Prices have also broken lower, with the composite index sinking by 6.1% year-over-year. In addition, inventories have jumped, with total listings in metro Vancouver up to 11,590 homes at month end. That’s up 48.2% from February 2018.
Toronto, Canada’s largest city, has held up better, with February prices rising 1.6% year-over-year, while new listings dropped 6.2% to outpace the 2.4% decline in sales. Nevertheless, TREB president Gurcharan Bhaura asked for regulatory relief from the mortgage stress test mandated by the Office of the Superintendent of Financial Institutions. These subject borrowers to the greater of the five-year benchmark rate or the contracted mortgage rate plus 200 basis points (Almost Daily Grant’s, May 31):
The OSFI mandated mortgage stress test has left some buyers on the sidelines who have struggled to qualify for the type of home they want to buy. The stress test should be reviewed and consideration should be given to bringing back 30 year amortizations for federally insured mortgages. There is a federal budget and election on the horizon. It will be interesting to see what policy measures are announced to help with home ownership affordability.
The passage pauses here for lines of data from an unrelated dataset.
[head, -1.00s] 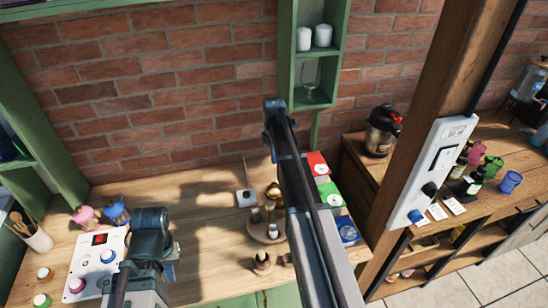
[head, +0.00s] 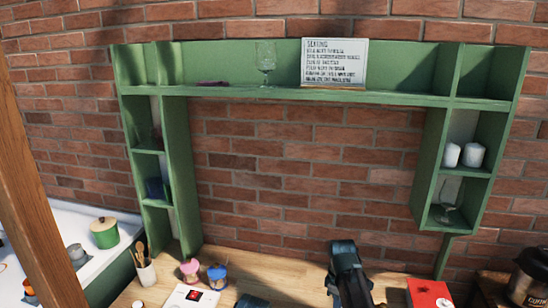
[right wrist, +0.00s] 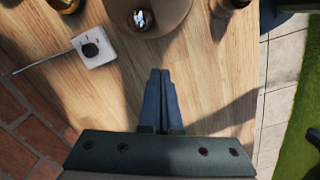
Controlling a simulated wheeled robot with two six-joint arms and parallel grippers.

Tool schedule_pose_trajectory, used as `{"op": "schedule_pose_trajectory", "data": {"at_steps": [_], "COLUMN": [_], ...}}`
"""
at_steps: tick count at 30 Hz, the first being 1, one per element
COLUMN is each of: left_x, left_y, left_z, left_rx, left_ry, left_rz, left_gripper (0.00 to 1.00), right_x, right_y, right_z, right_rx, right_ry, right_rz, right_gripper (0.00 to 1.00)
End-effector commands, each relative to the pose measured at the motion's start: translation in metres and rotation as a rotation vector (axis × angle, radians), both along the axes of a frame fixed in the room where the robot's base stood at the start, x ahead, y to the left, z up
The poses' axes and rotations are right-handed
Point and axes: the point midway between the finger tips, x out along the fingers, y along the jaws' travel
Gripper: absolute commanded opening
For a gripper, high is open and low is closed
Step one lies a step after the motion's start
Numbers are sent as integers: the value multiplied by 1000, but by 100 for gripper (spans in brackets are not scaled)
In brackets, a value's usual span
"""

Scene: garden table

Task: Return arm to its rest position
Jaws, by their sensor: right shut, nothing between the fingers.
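In the right wrist view my right gripper (right wrist: 160,73) is shut, its two dark fingers side by side with nothing between them. It points over the bare wooden tabletop (right wrist: 215,85). In the head view only a dark upper joint of my right arm shows at the bottom edge, right of centre; the right gripper itself is below the picture. A small dark piece at the bottom edge left of centre seems to be my left arm. The left gripper is out of view.
A white socket plate (right wrist: 93,46) lies left of the right fingers and a round wooden stand (right wrist: 150,15) beyond them. In the head view a green shelf (head: 310,94) frames the brick wall. Pink (head: 190,270) and blue (head: 217,275) jars and a red box (head: 428,292) stand on the table.

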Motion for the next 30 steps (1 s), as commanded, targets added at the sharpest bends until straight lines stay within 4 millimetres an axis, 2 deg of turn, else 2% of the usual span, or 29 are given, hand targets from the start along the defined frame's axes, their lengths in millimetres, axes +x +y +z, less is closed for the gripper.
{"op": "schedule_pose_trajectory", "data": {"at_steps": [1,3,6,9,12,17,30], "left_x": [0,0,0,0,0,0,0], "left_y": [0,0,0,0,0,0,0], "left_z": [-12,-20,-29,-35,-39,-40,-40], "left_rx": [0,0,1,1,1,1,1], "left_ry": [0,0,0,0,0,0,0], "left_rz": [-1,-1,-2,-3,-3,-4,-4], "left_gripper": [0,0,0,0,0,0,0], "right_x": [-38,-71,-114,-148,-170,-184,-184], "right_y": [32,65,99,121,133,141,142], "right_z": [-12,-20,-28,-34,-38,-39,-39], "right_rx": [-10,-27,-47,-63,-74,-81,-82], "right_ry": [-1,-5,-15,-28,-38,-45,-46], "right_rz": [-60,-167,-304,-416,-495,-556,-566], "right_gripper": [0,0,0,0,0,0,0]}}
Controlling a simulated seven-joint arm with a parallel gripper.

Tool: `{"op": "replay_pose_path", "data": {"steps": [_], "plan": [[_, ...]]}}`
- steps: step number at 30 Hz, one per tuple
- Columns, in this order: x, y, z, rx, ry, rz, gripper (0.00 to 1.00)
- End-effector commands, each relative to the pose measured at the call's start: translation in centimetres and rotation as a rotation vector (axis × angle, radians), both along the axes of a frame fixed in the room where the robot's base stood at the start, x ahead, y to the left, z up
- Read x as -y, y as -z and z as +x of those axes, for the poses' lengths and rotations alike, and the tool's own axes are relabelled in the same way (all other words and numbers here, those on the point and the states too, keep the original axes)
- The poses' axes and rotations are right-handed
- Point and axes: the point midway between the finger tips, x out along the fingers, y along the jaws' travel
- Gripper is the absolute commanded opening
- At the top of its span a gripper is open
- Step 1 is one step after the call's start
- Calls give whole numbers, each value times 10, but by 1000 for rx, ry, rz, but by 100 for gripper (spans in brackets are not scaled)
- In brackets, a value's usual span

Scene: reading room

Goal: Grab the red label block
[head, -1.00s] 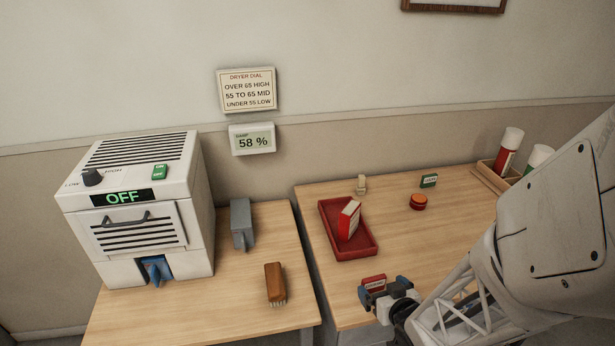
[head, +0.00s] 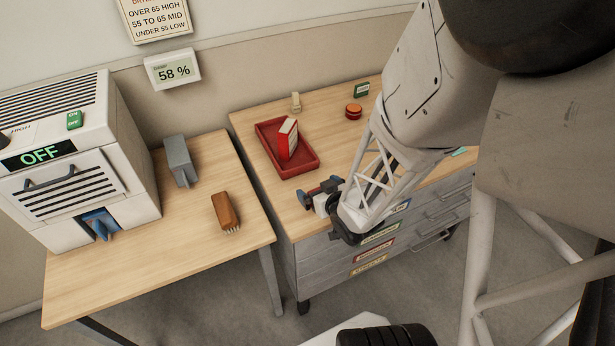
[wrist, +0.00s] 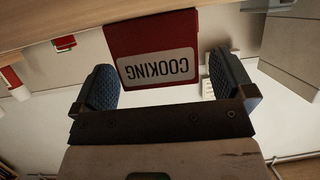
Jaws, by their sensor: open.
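The red label block, marked COOKING, shows in the wrist view (wrist: 152,45) with its label upside down. My gripper (wrist: 160,80) is open, with a gap visible on each side of the block. In the head view my gripper (head: 319,192) is at the front left part of the right-hand table (head: 250,118).
A brush (head: 225,212) lies on the left table.

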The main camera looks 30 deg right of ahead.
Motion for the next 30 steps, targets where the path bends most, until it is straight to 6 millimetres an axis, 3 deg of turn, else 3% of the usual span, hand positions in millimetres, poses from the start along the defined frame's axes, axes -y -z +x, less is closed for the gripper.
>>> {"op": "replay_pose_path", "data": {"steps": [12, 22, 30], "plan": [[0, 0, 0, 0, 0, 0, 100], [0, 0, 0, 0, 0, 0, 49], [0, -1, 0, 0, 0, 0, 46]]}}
On the score of home affordability, there is certainly room for improvement. According to Demographia’s International Affordability Survey for 2019, Toronto ranked 294th out of 309 metropolitan housing markets, with a median house price of 8.3 times median annual gross pre-tax household income, up from 7.9 times year-over-year. For context, the United States national median multiple registers at 3.5 times, while the organization designates anything beyond 5.1 times to be “severely unaffordable.” Vancouver puts Toronto in the shade, ranked second to last by Demographia (only Hong Kong is more expensive) with a median multiple of 12.6 times.